When I say the word color, I always want to pronounce it like a Long Island lady,
as in "Honey, you really got some CULLAH at the beach today!"
It's the end of the summer, so I have some nice CULLAH right now, which means I can wear dark brown and look nice, rather than like a piece of deadweed.
But I'm getting ahead of myself.
One of you asked my advice on the subject of CUL-lah.
It's amazing how much of a mystery we have made of color. I'm sure you've all participated in some version or another of one of those Color Me Beautiful programs where you sit under a harsh spotlight and some manically enthuastic woman with big hair throws various swatches of fabric against your neck in a desperate attempt to prove to you that you are a Spring or a Fall or a Summer or a Winter.
And then you go shopping and fall in love with, say, an inky blue blouse that feels like heaven, is cut like it was made for you, and looks simply smashing on you, but you don't get it because you're a Summer, and it's NOT YOUR COLOR.
I hope you never did that. By all means, have fun and get your colors done. But, you know, don't drink the Kool-Aid, my sweets. If you're a summer and you want to wear black, go out and rock some black. Just make sure you add extra blush and maybe a dramatic smoky eye or add a bright lipstick.
That's why God gave us cosmetics, my darlings! So that we could not only appreciate color but that we could actually WEAR it on our bodies without having our facial features disappear completely!
PeaceBang has a few tips on color (completely unscientific, you understand, without any swatch throwing whatsoever):
1. Color is supremely important to your overall look. Choose it wisely and wear colors that you adore and that feel right for your personality and persona. This doesn't mean you should dress all in purple because purple is "your color." People who hate purple won't want to be around you, and is that fair?
2. Fabric and cut are just as important as color in choosing a garment. If you love a garment's color and it hangs wrong or isn't a nice fabric, or doesn't fit, leave it be.
3. Adult women should generally avoid soft pastels.
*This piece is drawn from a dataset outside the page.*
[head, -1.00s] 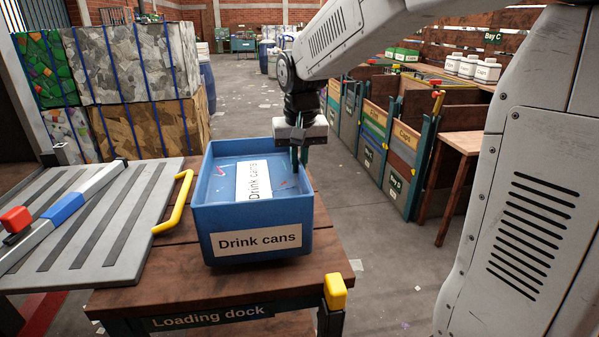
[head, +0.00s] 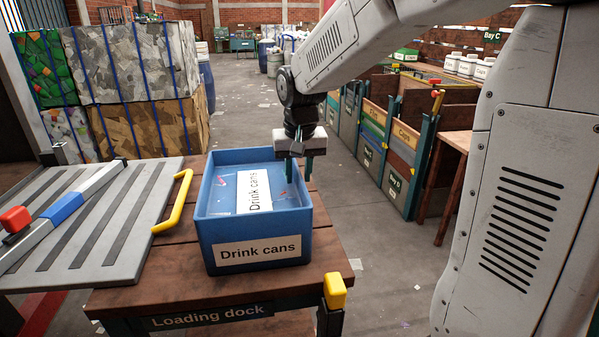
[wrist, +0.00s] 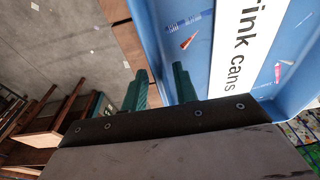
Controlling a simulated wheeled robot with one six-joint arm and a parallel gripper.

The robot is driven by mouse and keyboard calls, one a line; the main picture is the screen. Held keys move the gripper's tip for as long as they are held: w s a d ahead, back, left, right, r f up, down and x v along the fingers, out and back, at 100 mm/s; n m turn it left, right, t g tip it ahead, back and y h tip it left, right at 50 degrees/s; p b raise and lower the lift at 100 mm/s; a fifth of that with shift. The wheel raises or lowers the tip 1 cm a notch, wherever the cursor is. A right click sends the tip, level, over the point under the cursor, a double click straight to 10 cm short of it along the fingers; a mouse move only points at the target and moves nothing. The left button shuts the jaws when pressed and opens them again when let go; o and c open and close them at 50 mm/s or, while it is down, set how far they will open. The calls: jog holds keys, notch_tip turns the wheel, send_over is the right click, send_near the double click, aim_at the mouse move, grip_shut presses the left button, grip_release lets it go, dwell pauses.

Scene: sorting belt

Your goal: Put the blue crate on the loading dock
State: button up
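The blue crate (head: 217,235), labelled "Drink cans", sits upright on the wooden top of the loading dock (head: 172,288), near its front edge. Its inside shows a second label and small scraps; it also shows in the wrist view (wrist: 268,104). My gripper (head: 299,178) is at the crate's right wall, toward the back corner. Its fingers are spread, one on the inner side and one on the outer side of the wall. In the wrist view the two green fingers (wrist: 160,88) stand apart with a gap between them. Whether either touches the wall is hard to tell.
A grey slatted platform (head: 95,240) with a yellow handle (head: 174,200) adjoins the dock on the left. A yellow corner post (head: 335,290) marks the dock's front right. Sorting bays (head: 400,150) stand at the right. The floor between is mostly clear.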

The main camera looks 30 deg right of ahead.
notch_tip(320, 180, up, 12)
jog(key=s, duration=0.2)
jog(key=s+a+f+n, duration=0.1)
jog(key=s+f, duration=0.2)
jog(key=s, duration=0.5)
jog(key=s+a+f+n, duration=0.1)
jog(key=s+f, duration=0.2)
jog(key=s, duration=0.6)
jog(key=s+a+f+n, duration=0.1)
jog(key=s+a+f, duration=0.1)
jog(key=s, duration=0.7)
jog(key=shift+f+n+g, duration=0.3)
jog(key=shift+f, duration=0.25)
They're too evocative of the nursery, they look good on very few complexions, and certainly clergywomen don't need them in their wardrobe, unless it's a delicious buttery yellow classic sweater set, or a beautiful baby pink blouse that makes your skin glow (and that you can wear under a black suit or pair with a smart black skirt). If you must wear pastels, try to limit them to accents and consider them carefully: do they communicate cutesy, or do they communicate soft beauty? Men, you can look fabulous in pastels, but only on structured, crisp garments. 'Cause I'm not ever going to give you permission to wear that salmon pink Nantucket sweatshirt, no matter how much you beg.
4. Neutrals are important but they are not as simple as they seem. As I have said before, off-white is not just off-white. There's ivory and ecru and eggshell and tan. Choose whites and neutrals to suit your skin tone (you can only fudge so much with make-up). This goes for blues and maroon tones, too
. There are many, many blues in this world, and nothing looks cheaper than a badly dyed navy. Nothing makes a man or woman look more jowly than a flat, deep blood maroon color. And there is a certain shade of powder blue that should be taken out and shot.
5. Orange looks particularly good against dark skin, but it can also be surprisingly beautiful on some white folks. White men, don't be afraid to consider a tangerine orange tie, or a pink Oxford, for that matter. But not if you have a ruddy face.
5. If you don't wear make-up and you're over the age of 40, you have to be particularly mindful of the way certain colors can wash you out or make you look sallow or bluish.
6. Hair color can make or break your look. It is never silly to spend a good amount of time considering your hair color, comparing swatches, looking at photos, examining your skin and hair tone under different lighting, and consulting with your hairdresser. Haircolor has a huge unconscious impact on people's perception of you, and it is an expensive beauty investment. Don't feel foolish asking your hairdresser about highlights vs lowlights, what she means by "caramel" when you're thinking "honey" and asking for a re-do if the color still doesn't please you a few days after it's been done. Your hair colorist wants you to be happy. If you need to have a re-do, do not expect to pay, but do tip, unless the bad first effort came about due to egregious failure to hear what you requested.
7. You should love the colors you wear, not choose them because you think they're "right" for you. You may look terrific in lime green, but if lime green is inappropriate for the season (and it's gone totally out of fashion anyway, after a huge surge in popularity in 2004-2006) and if it makes you feel peevish, choose something else.
8. Colors have an emotional impact on people, including you. Use them to your advantage.